Re: Identity and becoming a Great Old One

From: Michael Clark (mike.michaeljc@gmail.com)
Date: Fri Jan 27 2006 - 18:38:36 MST


I question wether significant personal survival is possible (to the
present us), the thread view has the problem of sleep, and the pattern
view has the problem of change. Self awareness may just be an illusion, an
evolved mechanism for conventional situations. I wonder how our sense of
self awareness would have evolved if duplication, merging, transfer etc
were in our environment.

Yes a loop where you change is what I meant, since we're vectors, not
points. If change is bad, I would think we should take it to it's logical
extreme (perhaps from birth to now looped, or a day).

> "Perfect" and "utopia" are rather vague concepts, I think I'd need to
> see a
> more detailed proposal for one before I could really comment on it.
A niven scenario, that would be fun!
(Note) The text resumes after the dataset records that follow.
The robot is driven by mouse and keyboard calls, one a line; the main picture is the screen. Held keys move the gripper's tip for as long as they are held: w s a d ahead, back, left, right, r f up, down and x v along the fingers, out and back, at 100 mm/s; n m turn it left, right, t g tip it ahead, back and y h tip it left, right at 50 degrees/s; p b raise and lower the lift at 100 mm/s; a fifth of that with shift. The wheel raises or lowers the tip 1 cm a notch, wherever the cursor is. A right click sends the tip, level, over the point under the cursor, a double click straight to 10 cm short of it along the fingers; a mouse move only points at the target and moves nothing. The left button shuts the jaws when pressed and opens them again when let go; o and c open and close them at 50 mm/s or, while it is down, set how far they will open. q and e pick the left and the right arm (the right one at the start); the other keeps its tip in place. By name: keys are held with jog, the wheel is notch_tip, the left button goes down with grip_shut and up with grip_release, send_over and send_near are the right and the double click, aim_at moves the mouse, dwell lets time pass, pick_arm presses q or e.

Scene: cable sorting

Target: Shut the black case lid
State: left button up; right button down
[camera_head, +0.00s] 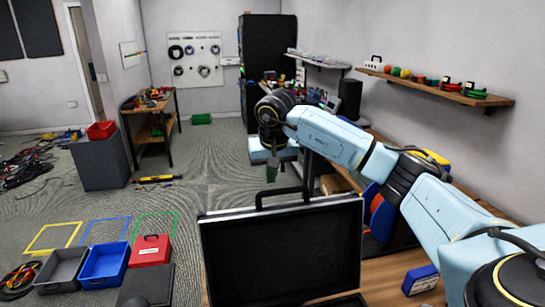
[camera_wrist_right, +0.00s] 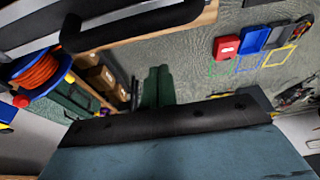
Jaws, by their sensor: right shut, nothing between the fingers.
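The black case lid (camera_head: 283,255) stands open, roughly upright, on the wooden bench at the bottom of the head view, its inner face toward me. Its handle (camera_head: 285,193) sits on the top edge. The case base is mostly cut off by the bottom of the frame. My right gripper (camera_head: 272,173) is shut and empty, pointing down above and beyond the lid, apart from it. In the wrist view its green fingers (camera_wrist_right: 158,87) are together, and the handle (camera_wrist_right: 135,22) crosses the upper left. My left gripper is not in view.
The wooden bench (camera_head: 395,280) continues right, with a small blue box (camera_head: 420,279) on it. An orange cable reel (camera_wrist_right: 38,75) shows in the wrist view. A grey bin (camera_head: 62,268), a blue bin (camera_head: 104,263) and a red box (camera_head: 150,249) are on the floor at left.

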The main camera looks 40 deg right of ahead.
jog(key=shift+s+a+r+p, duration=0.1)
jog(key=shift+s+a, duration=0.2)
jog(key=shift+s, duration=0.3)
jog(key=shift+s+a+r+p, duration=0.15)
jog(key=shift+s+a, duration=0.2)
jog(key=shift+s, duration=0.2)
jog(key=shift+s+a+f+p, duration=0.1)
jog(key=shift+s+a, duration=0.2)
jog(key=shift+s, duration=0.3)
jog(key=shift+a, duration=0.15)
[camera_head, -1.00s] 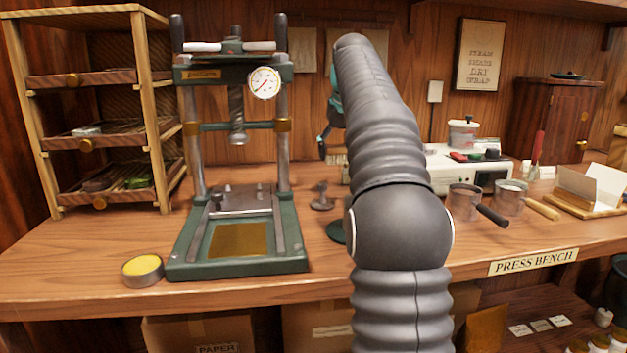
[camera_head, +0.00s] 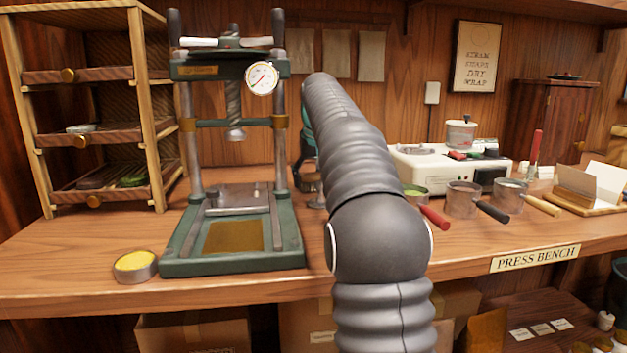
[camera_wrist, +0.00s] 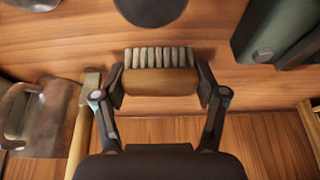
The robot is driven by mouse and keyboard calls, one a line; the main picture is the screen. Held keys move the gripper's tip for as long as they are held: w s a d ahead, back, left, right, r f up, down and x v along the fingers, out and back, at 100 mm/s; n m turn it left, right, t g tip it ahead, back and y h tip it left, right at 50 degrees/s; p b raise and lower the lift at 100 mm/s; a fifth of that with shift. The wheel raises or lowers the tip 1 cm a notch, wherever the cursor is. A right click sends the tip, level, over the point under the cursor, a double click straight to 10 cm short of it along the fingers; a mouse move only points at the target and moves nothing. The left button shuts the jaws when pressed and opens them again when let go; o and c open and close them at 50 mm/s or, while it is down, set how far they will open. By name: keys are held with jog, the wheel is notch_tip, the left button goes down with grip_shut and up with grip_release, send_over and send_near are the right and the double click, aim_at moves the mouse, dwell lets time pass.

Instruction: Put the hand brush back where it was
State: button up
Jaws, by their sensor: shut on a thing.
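The hand brush (camera_wrist: 160,82) has a wooden back and a row of pale bristles. It shows in the wrist view between the two fingers of my gripper (camera_wrist: 162,78), which is shut on it. The bench top lies behind the brush, and I cannot tell whether the brush touches it.
The green press (camera_head: 172,258) stands close by on the left. A yellow-filled tin (camera_head: 135,266) is at its front left corner. Pans, one with a red handle (camera_head: 434,217), stand right of my arm. In the wrist view a wooden stick (camera_wrist: 82,125) and metal piece (camera_wrist: 48,120) lie left.

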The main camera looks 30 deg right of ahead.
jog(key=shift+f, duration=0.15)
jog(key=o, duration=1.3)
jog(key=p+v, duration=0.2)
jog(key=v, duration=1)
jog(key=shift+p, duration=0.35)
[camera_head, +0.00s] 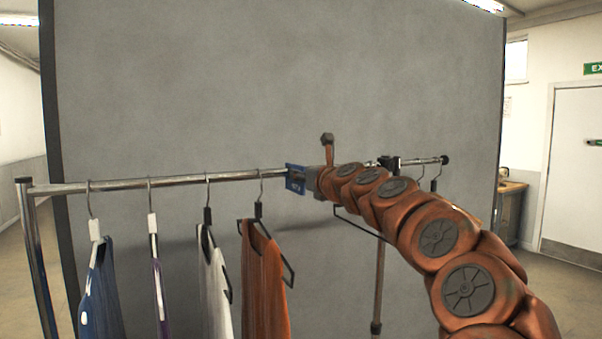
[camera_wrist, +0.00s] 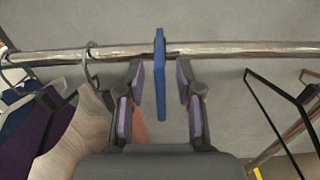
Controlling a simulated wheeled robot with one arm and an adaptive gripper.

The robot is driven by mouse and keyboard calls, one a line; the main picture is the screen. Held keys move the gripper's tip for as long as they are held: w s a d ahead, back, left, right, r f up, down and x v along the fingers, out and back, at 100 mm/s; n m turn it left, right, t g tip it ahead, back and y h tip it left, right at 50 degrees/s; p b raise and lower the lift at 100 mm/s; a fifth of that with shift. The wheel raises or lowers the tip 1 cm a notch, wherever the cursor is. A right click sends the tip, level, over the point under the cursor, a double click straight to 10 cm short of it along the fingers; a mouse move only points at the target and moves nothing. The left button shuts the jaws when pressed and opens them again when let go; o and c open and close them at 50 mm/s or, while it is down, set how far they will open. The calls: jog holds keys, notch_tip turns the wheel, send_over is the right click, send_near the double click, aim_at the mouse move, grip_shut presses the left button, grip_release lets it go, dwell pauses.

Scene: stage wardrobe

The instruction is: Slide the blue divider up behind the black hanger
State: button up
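The blue divider (camera_head: 293,179) hangs on the clothes rail, right of the orange garment in the head view. In the wrist view the divider (camera_wrist: 161,82) stands upright between my two fingers, with a gap on each side. My gripper (camera_wrist: 160,84) is open around it and does not visibly touch it; in the head view my gripper (camera_head: 314,181) is partly hidden. A black hanger (camera_head: 258,211) with an orange garment (camera_head: 263,275) hangs left of the divider. An empty black hanger (camera_head: 362,222) hangs to the right, partly behind my arm; it also shows in the wrist view (camera_wrist: 273,112).
The metal rail (camera_head: 140,184) runs across the view. Blue (camera_head: 98,295), purple and white garments (camera_head: 214,280) hang further left. Another black hanger (camera_wrist: 312,79) is at the right edge of the wrist view. A grey panel (camera_head: 270,80) stands behind the rail.

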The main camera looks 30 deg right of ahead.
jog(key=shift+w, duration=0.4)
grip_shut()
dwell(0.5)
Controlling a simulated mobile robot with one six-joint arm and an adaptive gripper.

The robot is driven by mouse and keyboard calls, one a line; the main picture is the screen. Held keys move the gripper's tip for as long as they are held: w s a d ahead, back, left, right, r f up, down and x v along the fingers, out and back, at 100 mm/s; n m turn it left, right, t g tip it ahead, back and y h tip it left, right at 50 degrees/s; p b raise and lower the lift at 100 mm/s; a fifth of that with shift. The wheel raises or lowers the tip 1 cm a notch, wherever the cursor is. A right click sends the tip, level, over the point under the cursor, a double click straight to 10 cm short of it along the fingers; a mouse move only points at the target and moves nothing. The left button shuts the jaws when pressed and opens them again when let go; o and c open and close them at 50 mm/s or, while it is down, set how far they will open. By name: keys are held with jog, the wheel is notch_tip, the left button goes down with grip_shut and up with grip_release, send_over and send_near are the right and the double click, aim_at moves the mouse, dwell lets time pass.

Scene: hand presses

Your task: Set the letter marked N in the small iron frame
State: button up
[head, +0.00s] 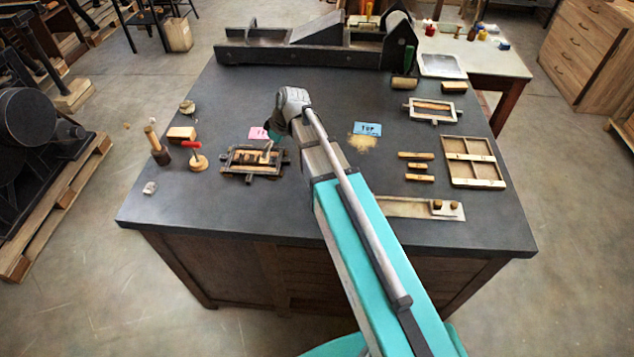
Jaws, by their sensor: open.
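A small dark iron frame (236,170) lies on the left half of the dark table, with wooden pieces inside it. A second, lighter frame (410,110) with wooden bars in it lies at the right. I cannot tell which frame the task means. No letter marked N can be read. Two small wooden blocks (453,204) stand on a flat metal tray (395,208) near the front right; their faces are too small to read.
A pink card (258,132) and a blue card (367,128) lie flat. Wooden strips (416,155) and a divided tray (474,141) are at the right. A large press (310,50) fills the back.

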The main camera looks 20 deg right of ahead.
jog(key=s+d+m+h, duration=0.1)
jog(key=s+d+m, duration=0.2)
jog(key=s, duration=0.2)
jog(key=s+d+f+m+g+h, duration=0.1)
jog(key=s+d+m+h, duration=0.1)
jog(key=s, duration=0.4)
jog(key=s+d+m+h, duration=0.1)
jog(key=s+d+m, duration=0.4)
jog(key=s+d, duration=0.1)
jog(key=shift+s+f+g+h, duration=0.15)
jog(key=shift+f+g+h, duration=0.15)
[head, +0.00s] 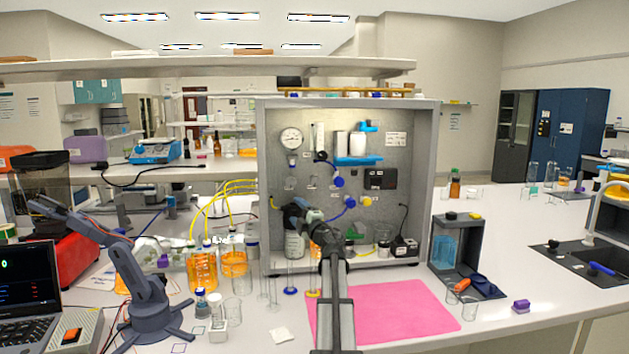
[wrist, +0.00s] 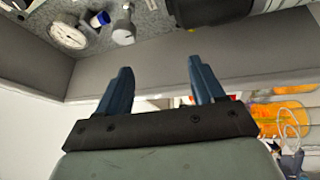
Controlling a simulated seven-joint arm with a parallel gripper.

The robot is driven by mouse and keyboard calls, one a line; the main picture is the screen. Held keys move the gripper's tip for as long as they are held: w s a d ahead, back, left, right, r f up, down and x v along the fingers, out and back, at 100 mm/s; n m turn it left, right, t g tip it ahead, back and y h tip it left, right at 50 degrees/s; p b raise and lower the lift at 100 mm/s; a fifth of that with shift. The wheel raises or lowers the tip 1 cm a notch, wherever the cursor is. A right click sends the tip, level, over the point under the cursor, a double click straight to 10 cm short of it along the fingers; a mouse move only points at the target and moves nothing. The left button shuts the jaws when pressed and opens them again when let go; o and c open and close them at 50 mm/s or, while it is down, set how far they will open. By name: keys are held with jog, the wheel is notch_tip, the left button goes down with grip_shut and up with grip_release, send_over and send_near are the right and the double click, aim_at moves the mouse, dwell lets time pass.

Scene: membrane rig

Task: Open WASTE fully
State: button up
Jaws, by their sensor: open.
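The steel rig panel (head: 300,130) stands upright in a grey frame and carries a round gauge, blue knobs (head: 338,181) and a yellow knob (head: 366,201). Its labels are too small to read, so I cannot tell which fitting is WASTE. My gripper (head: 297,212) is in front of the panel's lower left part, and my arm hides some of the panel behind it. In the wrist view my gripper (wrist: 160,70) is open, with nothing between its fingers. A gauge (wrist: 68,35), a blue-ended fitting (wrist: 99,19) and a grey fitting (wrist: 124,30) show beyond the fingers.
Orange-filled bottles (head: 202,270) with yellow tubes stand left of the rig, with thin cylinders near its front. A pink mat (head: 400,312) lies in front, mostly clear. A dark open box (head: 458,245) stands at the right. A second small arm (head: 140,275) stands at the left.

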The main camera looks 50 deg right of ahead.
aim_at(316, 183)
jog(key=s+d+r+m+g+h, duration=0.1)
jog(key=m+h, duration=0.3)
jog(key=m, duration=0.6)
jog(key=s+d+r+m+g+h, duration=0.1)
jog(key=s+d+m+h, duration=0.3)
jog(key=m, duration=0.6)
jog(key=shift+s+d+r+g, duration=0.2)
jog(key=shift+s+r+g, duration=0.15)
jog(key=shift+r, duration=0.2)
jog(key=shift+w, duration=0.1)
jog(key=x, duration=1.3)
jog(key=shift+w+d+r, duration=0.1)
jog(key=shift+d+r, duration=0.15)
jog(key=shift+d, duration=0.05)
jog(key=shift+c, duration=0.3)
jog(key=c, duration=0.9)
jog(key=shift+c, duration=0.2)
That is a fairly static society.

On Sat, 28 Jan 2006 12:46:05 +1300, Russell Wallace
<russell.wallace@gmail.com> wrote:

> On 1/27/06, Michael <mike.michaeljc@gmail.com> wrote:
>>
>> It could be seen as that, since our most important works are ourselves.
>
>
> Well, "since you determined how it would be, you had power over it, and
> it
> is you" would seem to imply that if you write a book for example, and it
> survives indefinitely, this is a form of immortality? (I'm not saying
> this
> view is right or wrong, just checking whether it is your view.)
>
> A better way of explaing it is; suppose we discard the idea of a broad
>> self. Then we have a phase-space of entitys lasting for mere instants
>> (possibly longer if it is static).
>> Then the real question becomes; why should one entity be loyal towards
>> any
>> particular future entity?
>
>
> Some people want personal survival for its own sake (myself included,
> though
> it isn't my highest value).
>
> A more general idea would be that you should be loyal to those future
> entities which share or contribute to your values; that would seem to be
> consistent with your thinking.
>
> Pragmaticism, the entitys which it has power over, are those through
> which
>> it can acheive it's goals(this is where I stretch it a bit).
>
>
> This would seem consistent with the "entities which share or contribute
> to
> your values" idea above.
>
>> I wouldn't view a static utopia as desirable. Whether a continuous loop
>>
>> Well I could use the word perfect or eternal utopia instead, if a
>> pattern
>> is you, and surviving is good, then it follows that preserving the
>> pattern
>> is desirable.
>
>
> "Perfect" and "utopia" are rather vague concepts, I think I'd need to
> see a
> more detailed proposal for one before I could really comment on it.
>
>> could reasonably be called "static" depends on the length of the loop
>> > (consider for example a loop of length 2^N where N is the number of
>> bits
>> > describing a particular mind state within some broad category).
>> >
>> > - Russell
>>
>> I don't understand the maths, do you mean; the loop is larger than just
>> the mind, or that it grows as the mind grows.
>
>
> Well, let's suppose you go into a loop, but the loop is, say, 10^30
> subjective years long before you start repeating yourself, and the total
> number of thoughts and experiences you have during those 10^30 years are
> much larger than could fit into your mind at any one time; I suppose that
> would count as "the loop is larger than just the mind".